Professor, author fosters inclusivity with LGBTQ activism
Associate professor of English, feminist, political activist and LGBT advocate Maria C. Gonzalez has been breaking barriers since the start of her career.
When Gonzalez steps foot in a new classroom each semester, she welcomes her students with the same phrase so they have an understanding of who she is.
“I am a Marxist, feminist and queer theorist,” Gonzalez said. “That is the way I look at the world. Everyone is welcome and welcome to get out of my class (if you do not agree).”
‘A great teacher’
In college, Gonzalez first wanted to be a lawyer, until she majored in English and got her master’s degree. When she went looking for doctorate programs in Texas, no university offered her support except for Ohio State University, which was looking to recruit minorities.
The doors then opened.
“My dissertation with which I graduated in 1991 was the first dissertation in the English department at Ohio State University that was not on a canonized author in literature, which included white women authors or an African-American author,” Gonzalez said.
Also in 1991, Gonzalez became part of the UH faculty and rewrote her dissertation, which would become her first book called “Contemporary Mexican-American Women Novelists: Toward A Feminist Identity.”
The book gave her academic tenure at UH and is a requirement for Gonzalez’s Introduction to Literary Studies class.
Gonzalez is currently working on her second book, in which she intends to portray how Chicano writers change Mexican-American literature. She is also co-editing a project on activism, poetry and art with another faculty member.
English literature and Chinese studies junior Mymy Tam said that Gonzalez’s personal stories in class make her an uplifting professor — especially because she is a queer theorist and feminist.

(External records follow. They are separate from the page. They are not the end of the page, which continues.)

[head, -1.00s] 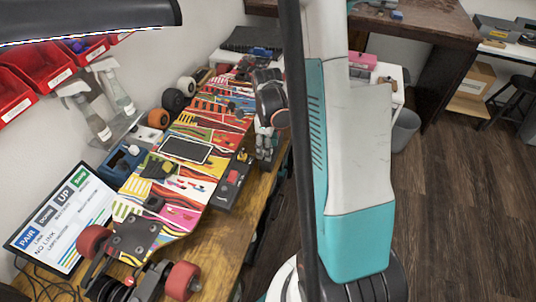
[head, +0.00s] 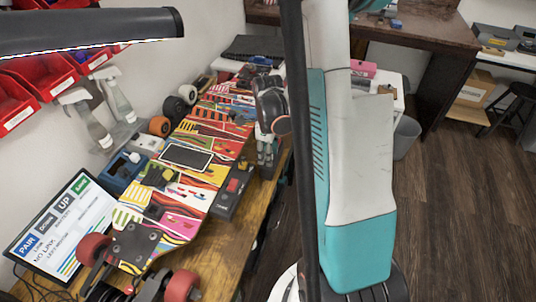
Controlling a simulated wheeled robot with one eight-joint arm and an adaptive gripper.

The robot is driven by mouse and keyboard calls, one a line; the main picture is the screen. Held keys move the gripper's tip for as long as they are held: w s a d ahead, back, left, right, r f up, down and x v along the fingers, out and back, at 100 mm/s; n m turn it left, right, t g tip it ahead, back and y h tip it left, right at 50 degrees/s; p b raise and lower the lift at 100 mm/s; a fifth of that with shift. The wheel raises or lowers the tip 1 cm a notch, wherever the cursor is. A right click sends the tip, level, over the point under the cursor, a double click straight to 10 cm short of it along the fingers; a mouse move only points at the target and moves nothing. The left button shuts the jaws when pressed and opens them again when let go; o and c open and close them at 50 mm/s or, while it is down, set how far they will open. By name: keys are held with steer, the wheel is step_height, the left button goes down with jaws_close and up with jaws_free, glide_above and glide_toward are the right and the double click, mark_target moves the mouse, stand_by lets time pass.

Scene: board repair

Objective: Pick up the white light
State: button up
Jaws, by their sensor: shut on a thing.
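My gripper (head: 267,150) hangs low at the right edge of the workbench, beside the colourful skateboard deck (head: 205,122). It points down and is shut on a small thing that I cannot make out at this size. No white light can be told for certain in the head view. A small white piece (head: 135,157) shows at the blue box (head: 125,168) left of the deck, well away from my gripper; I cannot tell what it is.
A phone-like dark panel (head: 186,158) lies on the deck. A black box with a red button (head: 232,185) sits along the deck's right side. A screen (head: 58,225) and red bins (head: 28,85) are at left. The wooden floor (head: 460,210) at right is clear.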

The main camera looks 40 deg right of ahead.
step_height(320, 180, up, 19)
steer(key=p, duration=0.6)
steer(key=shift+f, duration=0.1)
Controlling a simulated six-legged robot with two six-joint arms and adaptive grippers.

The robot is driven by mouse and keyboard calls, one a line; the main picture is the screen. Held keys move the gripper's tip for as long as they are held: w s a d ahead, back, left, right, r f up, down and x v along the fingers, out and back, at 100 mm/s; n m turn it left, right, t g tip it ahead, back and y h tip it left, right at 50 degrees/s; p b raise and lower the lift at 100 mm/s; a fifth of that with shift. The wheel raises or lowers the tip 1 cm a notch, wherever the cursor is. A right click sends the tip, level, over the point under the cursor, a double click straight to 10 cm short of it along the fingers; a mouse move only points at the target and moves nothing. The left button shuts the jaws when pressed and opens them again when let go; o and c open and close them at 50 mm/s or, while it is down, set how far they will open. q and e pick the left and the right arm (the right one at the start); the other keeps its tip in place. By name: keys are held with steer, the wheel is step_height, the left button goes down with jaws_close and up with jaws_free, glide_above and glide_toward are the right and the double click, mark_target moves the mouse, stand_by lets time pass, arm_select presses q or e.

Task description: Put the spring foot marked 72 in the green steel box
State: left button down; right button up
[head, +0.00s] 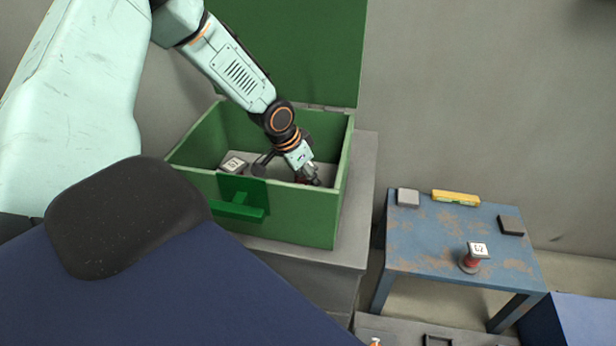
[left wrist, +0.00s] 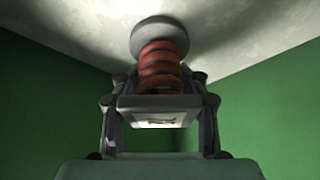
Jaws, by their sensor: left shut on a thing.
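The green steel box (head: 280,216) stands on a grey stand with its lid up. My left gripper (head: 312,178) reaches down inside it, near the right wall. In the left wrist view my left gripper (left wrist: 160,120) is shut on a spring foot (left wrist: 160,62) with a red coil and a round grey base. The base is close to or touching the pale box floor; I cannot tell which. The mark on its plate is unreadable. Another white-topped piece (head: 234,164) is in the box at the left. My right gripper is not in view.
A worn blue table (head: 420,245) at the right carries another spring foot (head: 473,257) with a marked white top. A grey block (head: 408,197), a yellow level (head: 456,197) and a dark block (head: 511,225) lie there too. The upright green lid (head: 290,50) stands behind the box.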

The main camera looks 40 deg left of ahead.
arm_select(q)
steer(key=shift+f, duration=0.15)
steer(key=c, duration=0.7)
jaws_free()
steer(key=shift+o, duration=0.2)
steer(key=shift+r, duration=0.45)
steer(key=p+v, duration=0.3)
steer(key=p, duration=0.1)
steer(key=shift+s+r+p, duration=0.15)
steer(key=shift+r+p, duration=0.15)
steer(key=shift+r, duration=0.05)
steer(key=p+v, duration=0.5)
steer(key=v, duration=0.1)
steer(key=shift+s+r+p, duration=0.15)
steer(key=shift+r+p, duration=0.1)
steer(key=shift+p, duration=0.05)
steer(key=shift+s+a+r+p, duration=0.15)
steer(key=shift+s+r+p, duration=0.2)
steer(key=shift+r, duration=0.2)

“She is a great teacher,” Tam said. “A lot of her work seems pointless at first, but in the long term it does make sense. You kind of have to write about almost anything if you want to be an English major.”
Gonzalez said that she shared with her colleagues her sexual orientation when she first came to UH, and they took it well. She was among the individuals celebrating the Supreme Court ruling legalizing same-sex marriage on June 26, 2015.
However, Gonzalez didn’t have it easy growing up in El Paso.
“Being gay was one of the worst things you could be,” Gonzalez told NBC News in June 2015. “And I never, ever thought I would see something like marriage equality in my lifetime.”
Gonzalez has a long history of political activism and advocacy for the LGBTQ community.
In 1999, she worked in Annise Parker’s campaign for mayor. From 2005 to 2006, Gonzalez was the president of the Houston GLBT Political Caucus.
“I try to get people who will not make laws against (LGBT community) elected,” Gonzalez said.
On campus, she is part of the Faculty Senate and has served as director of Upper Division studies in the English department.
Gonzalez was also named Outstanding Professor by the campus’ International English Honor Society, Sigma Tau Delta, and has served as director of graduate studies.
Furthermore, Gonzalez, together with the Dean of the Graduate College of Social Work Alan Dettlaff, was selected by Mayor Sylvester Turner to serve on the LGBT Advisory Board. The board’s purpose is to be the intermediary between the mayor’s office and the LGBT community.
“It makes me super happy that UH has opened and is a welcoming university to LGBT students,” said alumnus Anthony Tello, who is an LGBT supporter. “And I think in large part it is due to professors like Gonzalez and a lot of other people on campus who made all that stuff happen.”
Tello said that, besides having been the driving force behind the creation of the LGBT minor, Gonzalez added anti-discrimination language into the UH charter.
“Texas can be a tough state for the LGBT community,” Gonzalez said. “We still have a long way to go. I get students who come from all parts of Texas and say, ‘You are the first positive role model of an out person I’ve ever met.'”
Making UH more welcoming
In Gonzalez’s opinion, UH needs to create an environment that makes students feel they have a committed family backing them and cheering them up to accomplish their academic dreams.
“UH needs to feel more like everyone is committed to their success, to them being OK, to them graduating,” Gonzalez said. “Every student should feel like there is an army of people that want them to graduate. That’s what it needs.”
For this reason, she is uniting with student affairs, student housing, College of Education professors and LGBTQ Resource Center to create a project to connect on-campus residents with their professors and peers. The idea is for students to develop close relationships and feel supported.
Only two students are participating at the moment, but the project aims to gather more students.
“We have first-generation college students (whose) parents did not go to school,” Gonzalez said. “Just coming to UH is going to change their lives, but I want to show them the diversity out there.”